Devil Egg

A couple of months ago I came home with a HUGE bag full of lemons from Hillary’s dad’s tree. I’d been dying to make preserved lemons, and Hillary came through with primary ingredient. I was a bit concerned about asking for 15-18 pieces of fruit – it sounded greedy. When Hillary relayed my request to her dad, he was crestfallen that I wanted so few.

lots of lemons

I think this is how many he wanted to give me. It made me feel much better about my requesting what to me seemed like so many. There were at least 20 in the bag.

When DH2U got home, I showed him the bag of glorious fruit, he jokingly said, “Forget preserving them, let’s make lemon meringue pie!” Then peering in to see the number of lemons involved, “Lots of lemon meringue pies!”

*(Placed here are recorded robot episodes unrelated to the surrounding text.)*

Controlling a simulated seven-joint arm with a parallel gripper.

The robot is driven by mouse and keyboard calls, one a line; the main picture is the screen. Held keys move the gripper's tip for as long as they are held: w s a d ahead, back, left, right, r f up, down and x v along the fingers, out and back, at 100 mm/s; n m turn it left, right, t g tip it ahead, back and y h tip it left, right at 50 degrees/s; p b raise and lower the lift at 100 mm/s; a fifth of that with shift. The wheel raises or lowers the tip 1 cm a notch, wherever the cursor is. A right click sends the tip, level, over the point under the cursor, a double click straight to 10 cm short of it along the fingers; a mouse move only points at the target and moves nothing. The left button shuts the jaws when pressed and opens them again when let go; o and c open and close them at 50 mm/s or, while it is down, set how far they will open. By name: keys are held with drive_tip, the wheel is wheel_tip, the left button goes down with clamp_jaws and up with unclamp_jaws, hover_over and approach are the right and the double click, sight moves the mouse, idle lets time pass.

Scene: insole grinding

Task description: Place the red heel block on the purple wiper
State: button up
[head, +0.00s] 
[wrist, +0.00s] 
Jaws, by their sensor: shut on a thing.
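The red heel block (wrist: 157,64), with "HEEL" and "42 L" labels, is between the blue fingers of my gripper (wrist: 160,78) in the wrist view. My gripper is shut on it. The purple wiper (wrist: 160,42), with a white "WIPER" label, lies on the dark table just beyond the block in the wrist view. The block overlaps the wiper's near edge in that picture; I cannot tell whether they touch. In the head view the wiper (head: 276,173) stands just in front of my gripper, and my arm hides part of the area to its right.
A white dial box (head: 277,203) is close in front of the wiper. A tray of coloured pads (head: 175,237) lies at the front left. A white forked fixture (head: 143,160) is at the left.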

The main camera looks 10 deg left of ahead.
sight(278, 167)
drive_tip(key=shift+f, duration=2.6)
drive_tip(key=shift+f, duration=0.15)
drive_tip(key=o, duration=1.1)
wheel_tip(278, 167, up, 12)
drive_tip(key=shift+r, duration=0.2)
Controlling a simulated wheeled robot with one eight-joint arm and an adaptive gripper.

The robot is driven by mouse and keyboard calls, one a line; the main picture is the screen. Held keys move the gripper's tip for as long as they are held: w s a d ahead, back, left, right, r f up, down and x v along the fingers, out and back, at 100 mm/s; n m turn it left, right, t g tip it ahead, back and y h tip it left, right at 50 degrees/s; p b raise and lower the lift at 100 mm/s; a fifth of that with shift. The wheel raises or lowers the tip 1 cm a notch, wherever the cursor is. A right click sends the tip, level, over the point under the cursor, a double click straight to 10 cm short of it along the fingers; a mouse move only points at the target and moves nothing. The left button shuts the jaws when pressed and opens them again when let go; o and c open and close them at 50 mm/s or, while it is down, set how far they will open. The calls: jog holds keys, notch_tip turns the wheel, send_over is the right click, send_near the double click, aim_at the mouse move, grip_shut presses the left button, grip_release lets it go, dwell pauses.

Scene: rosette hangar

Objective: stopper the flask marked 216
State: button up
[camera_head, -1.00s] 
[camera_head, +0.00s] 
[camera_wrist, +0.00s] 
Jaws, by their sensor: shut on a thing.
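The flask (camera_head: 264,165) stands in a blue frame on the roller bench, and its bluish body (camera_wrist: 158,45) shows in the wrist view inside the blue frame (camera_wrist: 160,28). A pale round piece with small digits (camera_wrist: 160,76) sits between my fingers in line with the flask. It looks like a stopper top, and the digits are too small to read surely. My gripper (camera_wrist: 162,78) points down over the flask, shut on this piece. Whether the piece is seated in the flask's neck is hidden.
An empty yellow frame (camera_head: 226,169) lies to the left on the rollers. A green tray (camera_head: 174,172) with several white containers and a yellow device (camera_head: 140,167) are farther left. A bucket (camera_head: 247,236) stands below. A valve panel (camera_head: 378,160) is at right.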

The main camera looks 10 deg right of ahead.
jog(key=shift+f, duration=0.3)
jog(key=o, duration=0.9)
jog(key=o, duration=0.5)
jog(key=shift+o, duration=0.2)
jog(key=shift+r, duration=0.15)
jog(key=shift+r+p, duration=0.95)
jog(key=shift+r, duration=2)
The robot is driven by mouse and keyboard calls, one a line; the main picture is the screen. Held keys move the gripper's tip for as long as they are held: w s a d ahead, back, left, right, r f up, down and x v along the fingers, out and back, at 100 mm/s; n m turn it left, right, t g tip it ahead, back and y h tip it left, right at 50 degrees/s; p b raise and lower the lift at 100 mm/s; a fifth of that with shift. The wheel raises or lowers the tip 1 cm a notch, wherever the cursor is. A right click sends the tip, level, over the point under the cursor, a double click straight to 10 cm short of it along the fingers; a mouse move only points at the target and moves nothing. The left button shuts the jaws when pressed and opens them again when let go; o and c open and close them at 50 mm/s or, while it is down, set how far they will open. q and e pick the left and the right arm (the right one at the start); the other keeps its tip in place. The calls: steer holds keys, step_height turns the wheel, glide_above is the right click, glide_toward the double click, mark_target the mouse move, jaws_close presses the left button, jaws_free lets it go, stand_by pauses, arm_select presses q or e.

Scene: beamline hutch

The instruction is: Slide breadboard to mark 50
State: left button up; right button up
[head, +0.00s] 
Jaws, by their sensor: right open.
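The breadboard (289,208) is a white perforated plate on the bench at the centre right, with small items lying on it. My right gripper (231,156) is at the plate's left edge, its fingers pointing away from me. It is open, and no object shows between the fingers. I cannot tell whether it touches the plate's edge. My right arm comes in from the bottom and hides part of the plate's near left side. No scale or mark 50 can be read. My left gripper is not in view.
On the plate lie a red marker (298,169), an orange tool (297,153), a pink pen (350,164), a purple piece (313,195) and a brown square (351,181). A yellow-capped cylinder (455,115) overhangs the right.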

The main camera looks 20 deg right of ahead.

“But I don’t like meringue. Let’s make lemon pie.”

“Wait a minute, you don’t like custard.”

I looked at him, confused, “Yes I do.”

“You have horror stories of custard.”

Then it all made sense. I responded, “I don’t like British custard. It’s runny and they use it to ruin perfectly good fruit pies. I want my custard set good and firm.”

“Did you have a bad experience with uncooked eggs as a child?”

And then it came to me, the reason behind my aversion to runny egg dishes. It was my Sophia from the Golden Girls moment:

Picture It – National City, 1977. Little Tammy was in the first grade, and it was snack time. She takes a peeled, hard-boiled egg from her lunch box. (If only I could remember what character was on my lunch box in the 1st grade!) Hungry, she took a huge bite of egg, only to find herself with a mouthful of runny egg yolk. Screaming, she ran to the trash can and spat out the egg, scraping her fingers down her tongue to get the liquid off. The teacher came over and comforted her. She liked that part.

I can’t keep up the third person any longer!

When I got home that day I told Ma what happened. Evidently all the other eggs in that batch were fully cooked. That fluke egg started the textural preference that I still have today.

Soft-boiled eggs: Disgusting or yummy? Or Does anyone else have a youthful food horror story that still haunts you today?